Was sind weitere Erfolgsgaranten, aus Ihrer Sicht?

Zum einen braucht es die länderübergreifende Interoperabilität der Züge, zum anderen müssen die Züge auch moderne Features enthalten wie Anschlüsse für Mobilgeräte und leistungsstarkes Wlan. Dazu muss man komfortabel von einem Wagen in den nächsten kommen, statt durch sperrige Schiebetüren und Gummiwulste. Nicht zuletzt sind eine Fahrplangarantie und hohe Pünktlichkeit und natürlich ein gutes Marketing entscheidend.

Was ist mit dem Preis?

Es soll erschwinglich sein, allerdings ist der Preisdruck - gerade in Konkurrenz zum Flugzeug - inzwischen geringer als bisher. Neulich erklärte ja der abtretende Swiss-CEO Thomas Klühr, dass der Flugverkehr vielleicht nie mehr wie bis anhin sein werde und liess durchblicken, dass wegen dem Wegfall vieler Business- und First-Passagiere, welche bei 10-15% Passagieranteil über 40% der Erlöse ausmachten, nun die Economy-Tarife steigen würden. Schnell und billig innerhalb Europas irgendwohin zu fliegen wird nicht mehr so einfach sein wie bis anhin. Das ist eine Chance für die Bahn.

Es gibt aber auch bei den Bahnen «Billiganbieter» wie etwa Flixtrain.

Ja, für diese gibt es auch einen Markt, aber ich sehe sie weniger im Nachtzug-Segment, die von Ihnen angesprochene Firma dürfte sich auf Busse und allenfalls ihre Tageszüge konzentrieren. Es gibt aber durchaus Privatbahn-Anbieter, die künftig noch im Nachtzugsegment mitmischen könnten. Ich denke da etwa an die tschechische Leo Express oder die italienische Italo.
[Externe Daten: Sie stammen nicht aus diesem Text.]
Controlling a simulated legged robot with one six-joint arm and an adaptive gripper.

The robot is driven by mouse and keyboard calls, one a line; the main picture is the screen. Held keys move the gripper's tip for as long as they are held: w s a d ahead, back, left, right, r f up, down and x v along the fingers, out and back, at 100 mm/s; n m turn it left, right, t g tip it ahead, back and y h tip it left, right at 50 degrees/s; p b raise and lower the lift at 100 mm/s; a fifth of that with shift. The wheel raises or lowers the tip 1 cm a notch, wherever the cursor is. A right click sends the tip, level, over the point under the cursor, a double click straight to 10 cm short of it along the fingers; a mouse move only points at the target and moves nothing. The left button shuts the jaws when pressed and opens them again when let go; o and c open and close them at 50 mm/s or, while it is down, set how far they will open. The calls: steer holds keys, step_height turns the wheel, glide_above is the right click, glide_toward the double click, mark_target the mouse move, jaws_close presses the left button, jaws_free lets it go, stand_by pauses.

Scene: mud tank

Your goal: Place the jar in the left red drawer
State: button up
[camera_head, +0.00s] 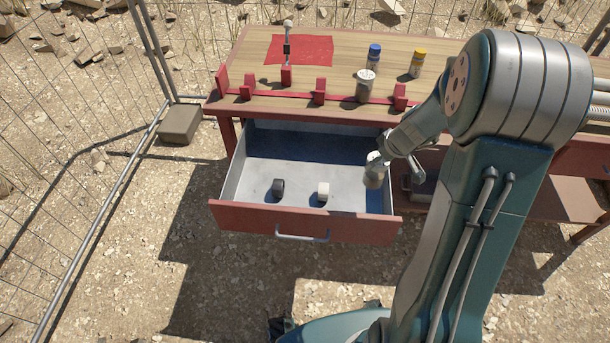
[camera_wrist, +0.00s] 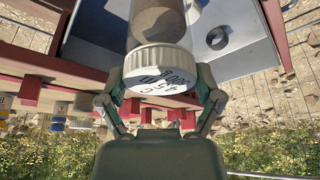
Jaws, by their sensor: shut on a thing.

Das würde die Konkurrenz anheizen - was jeweils gut ist für erschwingliche Preise und auch für den Zwang zur Modernisierung.

So kann man das sehen. Aber eben, ein Genuss-Zug darf auch seinen Preis haben. Viele Reisende möchten nicht mehr nur befördert werden, sondern sich auch im Transportmittel als Gast fühlen. Was sicher ist: Der Bahntourismus hat noch viel Potenzial. Dieses optimal abzuschöpfen wird die Kunst sein. Beherberger wie Reisemittel müssen sich, um erfolgreich zu bleiben, immer wieder neu erfinden. Für die Bahn heisst das, nicht nur auf Hochgeschwindigkeit und Billigpreis zu setzen. Es gilt auch, der Reise im Privatwagen auf der verstopften Autobahn eine neue Reiseart entgegen zu stellen.